Presumably a lot of us are on this site because we believe what MWD wrote. Marriage is worth saving.
So to be clear - do I think that if XW came home things would be better?
No, not really. There's pain, there is anger, there are trust issues, there is work to be done on ourselves.
Do I think I would ultimately be comforted by her being home? I don't know. Would it be false? Was if false before? If so for how long? Ha, if you think ingorance is bliss, then what is knowledge? Certainly NOT bliss.
Let's face it - I've got a hard road without her, for healing and for all the family things. And I think it would be a hard road with her too. It wouldn't stop the hurting.
So, for this question, I think it's about what you believe. Do I believe that marraige and family is worth saving? Yeah I do.
And let's face this - I'm going to have to do the work anyway. Going to have to work at healing myself. And going to have to work at any future relationship.
Funny, my family of origin, who taught me these values, I think would see me as absoltely crazy if I took her back.
I don't know what it means if you do it and your heart's not in it. If you can't get over it. If you're not secure with her heart not being in it.

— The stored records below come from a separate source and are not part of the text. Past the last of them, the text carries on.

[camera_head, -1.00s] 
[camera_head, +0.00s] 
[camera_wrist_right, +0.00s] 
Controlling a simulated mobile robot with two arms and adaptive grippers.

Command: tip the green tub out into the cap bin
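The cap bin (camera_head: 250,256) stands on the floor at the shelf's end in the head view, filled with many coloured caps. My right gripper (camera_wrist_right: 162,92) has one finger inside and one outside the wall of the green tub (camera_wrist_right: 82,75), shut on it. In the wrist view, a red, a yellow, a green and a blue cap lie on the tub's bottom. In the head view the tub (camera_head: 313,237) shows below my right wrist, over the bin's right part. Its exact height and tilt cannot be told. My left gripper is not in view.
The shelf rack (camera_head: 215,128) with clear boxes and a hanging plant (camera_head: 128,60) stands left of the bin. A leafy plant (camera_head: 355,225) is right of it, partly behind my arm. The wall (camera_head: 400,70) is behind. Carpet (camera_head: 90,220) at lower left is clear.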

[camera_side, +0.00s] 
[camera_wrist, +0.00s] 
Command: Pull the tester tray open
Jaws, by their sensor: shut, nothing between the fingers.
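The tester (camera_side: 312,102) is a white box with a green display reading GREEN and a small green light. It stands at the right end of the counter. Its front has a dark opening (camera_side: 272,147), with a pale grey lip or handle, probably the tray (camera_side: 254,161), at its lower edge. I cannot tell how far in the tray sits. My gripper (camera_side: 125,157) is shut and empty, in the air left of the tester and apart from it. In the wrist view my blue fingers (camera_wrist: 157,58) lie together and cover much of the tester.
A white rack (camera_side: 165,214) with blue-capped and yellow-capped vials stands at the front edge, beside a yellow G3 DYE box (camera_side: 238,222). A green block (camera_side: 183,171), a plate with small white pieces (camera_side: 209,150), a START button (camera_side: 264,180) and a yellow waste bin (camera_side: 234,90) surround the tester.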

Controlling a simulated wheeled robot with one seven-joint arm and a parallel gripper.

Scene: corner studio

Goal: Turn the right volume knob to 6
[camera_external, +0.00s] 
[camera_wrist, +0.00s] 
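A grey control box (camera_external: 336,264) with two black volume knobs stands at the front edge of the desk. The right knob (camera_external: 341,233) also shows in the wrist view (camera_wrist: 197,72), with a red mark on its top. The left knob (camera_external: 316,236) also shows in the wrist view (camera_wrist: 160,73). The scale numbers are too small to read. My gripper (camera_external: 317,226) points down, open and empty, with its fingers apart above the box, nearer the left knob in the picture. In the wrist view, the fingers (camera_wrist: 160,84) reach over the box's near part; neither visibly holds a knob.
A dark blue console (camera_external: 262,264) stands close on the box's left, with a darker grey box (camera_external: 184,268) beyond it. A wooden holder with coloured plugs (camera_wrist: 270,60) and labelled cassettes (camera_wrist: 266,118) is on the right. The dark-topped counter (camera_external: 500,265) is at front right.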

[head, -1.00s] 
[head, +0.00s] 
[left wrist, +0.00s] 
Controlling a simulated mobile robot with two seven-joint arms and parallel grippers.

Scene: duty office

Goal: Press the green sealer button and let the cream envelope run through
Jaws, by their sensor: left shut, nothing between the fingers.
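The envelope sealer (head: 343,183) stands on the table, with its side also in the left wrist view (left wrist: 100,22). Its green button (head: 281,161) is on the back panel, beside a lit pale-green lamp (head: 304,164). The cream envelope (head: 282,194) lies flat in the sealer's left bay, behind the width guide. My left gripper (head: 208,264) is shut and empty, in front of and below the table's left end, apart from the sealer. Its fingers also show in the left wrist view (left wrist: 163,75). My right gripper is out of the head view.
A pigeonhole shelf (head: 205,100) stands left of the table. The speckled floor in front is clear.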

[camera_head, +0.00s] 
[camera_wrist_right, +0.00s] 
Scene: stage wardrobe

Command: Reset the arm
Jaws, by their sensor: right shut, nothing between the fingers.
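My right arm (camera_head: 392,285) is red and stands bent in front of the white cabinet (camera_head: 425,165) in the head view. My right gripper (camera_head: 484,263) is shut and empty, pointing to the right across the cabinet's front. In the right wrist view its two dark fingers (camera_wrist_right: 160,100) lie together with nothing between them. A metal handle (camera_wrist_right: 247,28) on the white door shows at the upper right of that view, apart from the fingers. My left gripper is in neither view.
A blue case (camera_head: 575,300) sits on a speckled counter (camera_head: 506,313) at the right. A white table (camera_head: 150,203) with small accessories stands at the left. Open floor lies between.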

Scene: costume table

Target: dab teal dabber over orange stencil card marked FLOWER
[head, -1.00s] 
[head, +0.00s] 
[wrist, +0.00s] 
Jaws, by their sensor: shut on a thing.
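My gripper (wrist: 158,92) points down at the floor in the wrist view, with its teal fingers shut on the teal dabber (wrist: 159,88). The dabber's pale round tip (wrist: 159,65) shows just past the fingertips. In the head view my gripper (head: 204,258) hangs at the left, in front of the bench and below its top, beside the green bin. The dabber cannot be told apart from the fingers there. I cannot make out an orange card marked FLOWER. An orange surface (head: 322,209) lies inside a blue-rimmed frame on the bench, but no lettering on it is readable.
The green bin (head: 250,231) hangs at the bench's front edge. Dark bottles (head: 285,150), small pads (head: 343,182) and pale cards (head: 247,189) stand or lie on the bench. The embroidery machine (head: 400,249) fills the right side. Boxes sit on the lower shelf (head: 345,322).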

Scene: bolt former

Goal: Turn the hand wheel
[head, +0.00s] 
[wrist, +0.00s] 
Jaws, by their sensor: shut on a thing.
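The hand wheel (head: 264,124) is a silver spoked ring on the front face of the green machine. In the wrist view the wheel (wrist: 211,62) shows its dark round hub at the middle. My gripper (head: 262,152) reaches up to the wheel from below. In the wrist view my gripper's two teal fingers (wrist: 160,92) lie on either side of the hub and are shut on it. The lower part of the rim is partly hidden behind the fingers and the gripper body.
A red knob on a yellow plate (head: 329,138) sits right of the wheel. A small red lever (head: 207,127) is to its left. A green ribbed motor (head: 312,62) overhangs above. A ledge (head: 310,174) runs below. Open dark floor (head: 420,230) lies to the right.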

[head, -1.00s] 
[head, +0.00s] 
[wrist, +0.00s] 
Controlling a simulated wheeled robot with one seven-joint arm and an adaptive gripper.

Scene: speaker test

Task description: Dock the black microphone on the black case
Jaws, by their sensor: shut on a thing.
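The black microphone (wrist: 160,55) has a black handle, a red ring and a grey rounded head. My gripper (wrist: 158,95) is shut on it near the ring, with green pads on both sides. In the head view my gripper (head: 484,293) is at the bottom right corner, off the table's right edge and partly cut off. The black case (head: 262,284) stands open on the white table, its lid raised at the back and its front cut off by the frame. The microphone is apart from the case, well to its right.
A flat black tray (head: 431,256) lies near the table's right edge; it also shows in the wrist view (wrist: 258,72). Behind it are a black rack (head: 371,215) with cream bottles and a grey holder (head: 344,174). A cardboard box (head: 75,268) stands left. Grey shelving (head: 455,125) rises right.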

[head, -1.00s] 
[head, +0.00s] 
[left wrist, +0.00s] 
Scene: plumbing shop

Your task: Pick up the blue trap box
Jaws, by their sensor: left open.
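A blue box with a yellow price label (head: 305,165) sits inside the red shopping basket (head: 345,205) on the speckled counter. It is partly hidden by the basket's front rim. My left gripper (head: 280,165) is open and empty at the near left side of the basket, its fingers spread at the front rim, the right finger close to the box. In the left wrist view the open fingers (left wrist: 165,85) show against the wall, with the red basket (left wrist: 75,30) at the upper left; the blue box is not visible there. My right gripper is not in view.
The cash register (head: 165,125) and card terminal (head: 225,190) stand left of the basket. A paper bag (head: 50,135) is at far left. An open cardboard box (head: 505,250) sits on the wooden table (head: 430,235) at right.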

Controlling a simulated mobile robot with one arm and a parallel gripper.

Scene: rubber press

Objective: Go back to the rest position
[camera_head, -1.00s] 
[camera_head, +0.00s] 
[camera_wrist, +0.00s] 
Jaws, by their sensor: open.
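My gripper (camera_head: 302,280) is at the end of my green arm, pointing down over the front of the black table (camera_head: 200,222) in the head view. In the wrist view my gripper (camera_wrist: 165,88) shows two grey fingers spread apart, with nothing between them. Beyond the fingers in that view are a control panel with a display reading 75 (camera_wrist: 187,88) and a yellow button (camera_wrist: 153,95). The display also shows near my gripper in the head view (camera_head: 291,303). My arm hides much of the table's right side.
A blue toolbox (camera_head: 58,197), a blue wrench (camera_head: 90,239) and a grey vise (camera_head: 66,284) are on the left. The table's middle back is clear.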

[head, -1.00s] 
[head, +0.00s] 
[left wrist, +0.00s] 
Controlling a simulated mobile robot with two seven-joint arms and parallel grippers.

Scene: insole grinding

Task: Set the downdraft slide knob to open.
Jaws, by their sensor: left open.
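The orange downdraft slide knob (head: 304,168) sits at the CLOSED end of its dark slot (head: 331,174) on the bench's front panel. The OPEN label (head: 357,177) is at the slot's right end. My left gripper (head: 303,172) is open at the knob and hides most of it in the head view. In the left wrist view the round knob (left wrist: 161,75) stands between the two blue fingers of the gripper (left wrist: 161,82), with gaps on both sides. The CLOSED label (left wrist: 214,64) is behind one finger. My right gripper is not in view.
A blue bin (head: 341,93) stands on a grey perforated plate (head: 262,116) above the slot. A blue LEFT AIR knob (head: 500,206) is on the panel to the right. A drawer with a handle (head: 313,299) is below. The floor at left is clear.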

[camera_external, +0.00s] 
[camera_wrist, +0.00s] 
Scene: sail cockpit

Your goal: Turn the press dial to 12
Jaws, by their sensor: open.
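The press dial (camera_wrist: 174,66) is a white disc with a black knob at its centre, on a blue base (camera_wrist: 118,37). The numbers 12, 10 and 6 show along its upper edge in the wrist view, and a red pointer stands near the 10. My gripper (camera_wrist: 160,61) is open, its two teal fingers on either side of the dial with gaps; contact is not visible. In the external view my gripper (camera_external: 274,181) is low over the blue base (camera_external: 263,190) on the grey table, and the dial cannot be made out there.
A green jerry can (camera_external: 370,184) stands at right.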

I have a hard time being in the same room with her now without feeling emotional. And you know, I think I've had a creeping feeling for awhile at the end of our marraige, that something wasn't right, we were slipping away, and I remember feeling sad and not knowing why. I think that I knew on an emotional level that the M wasn't everything that I wanted, but it's not something I allowed myself to see.
God CTH, I don't know. You know, this isn't an option available to me and thinking about it is going to drive me nuts.
On an emotional level - yes, I would take her wiping all this away. I think there's a part of me that wants that when I see her - say some word, see some crack, that will stop the pain. But she really doesn't have that power. It's not like she can decide to give or withhold, and she's just being cruel. She's hurting too. She is a limited human being too. And, you know, there are probably times that she has wanted that from me too. So. There's no magic wand, yeah. There's no solution.